Output the lines below exactly, please, from the first line until the line with "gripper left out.", counting both.
▶
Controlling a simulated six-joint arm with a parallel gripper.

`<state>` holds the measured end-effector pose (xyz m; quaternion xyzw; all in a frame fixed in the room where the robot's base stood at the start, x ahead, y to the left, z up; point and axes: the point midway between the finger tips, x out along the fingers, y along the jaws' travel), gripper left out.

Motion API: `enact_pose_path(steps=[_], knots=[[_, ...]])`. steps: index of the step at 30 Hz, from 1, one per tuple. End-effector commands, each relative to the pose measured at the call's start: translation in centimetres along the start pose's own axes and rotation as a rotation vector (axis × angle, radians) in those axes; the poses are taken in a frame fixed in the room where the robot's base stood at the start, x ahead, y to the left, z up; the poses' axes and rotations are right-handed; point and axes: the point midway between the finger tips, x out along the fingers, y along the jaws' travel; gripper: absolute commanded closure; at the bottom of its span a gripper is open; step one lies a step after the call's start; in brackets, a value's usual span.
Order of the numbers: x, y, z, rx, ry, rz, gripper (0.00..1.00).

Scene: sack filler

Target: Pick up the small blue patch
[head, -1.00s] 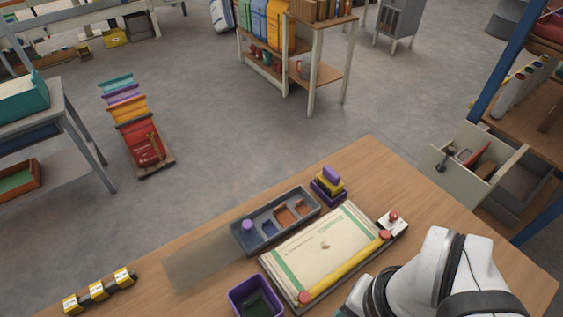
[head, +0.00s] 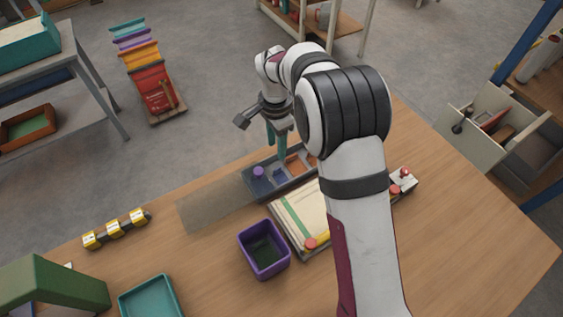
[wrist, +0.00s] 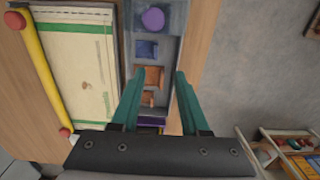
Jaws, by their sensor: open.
◀
▶ [Solution for this problem]
Controlling a simulated six-joint arm with a parallel gripper.

`<state>` holds the measured end-effector pose (xyz m; quaternion xyzw; all in a frame fixed in the room where the robot's base stood at the start, x ahead, y to the left, z up; point and axes: the point midway between the finger tips, x out along the fingers, y along the jaws' travel), gripper left out.

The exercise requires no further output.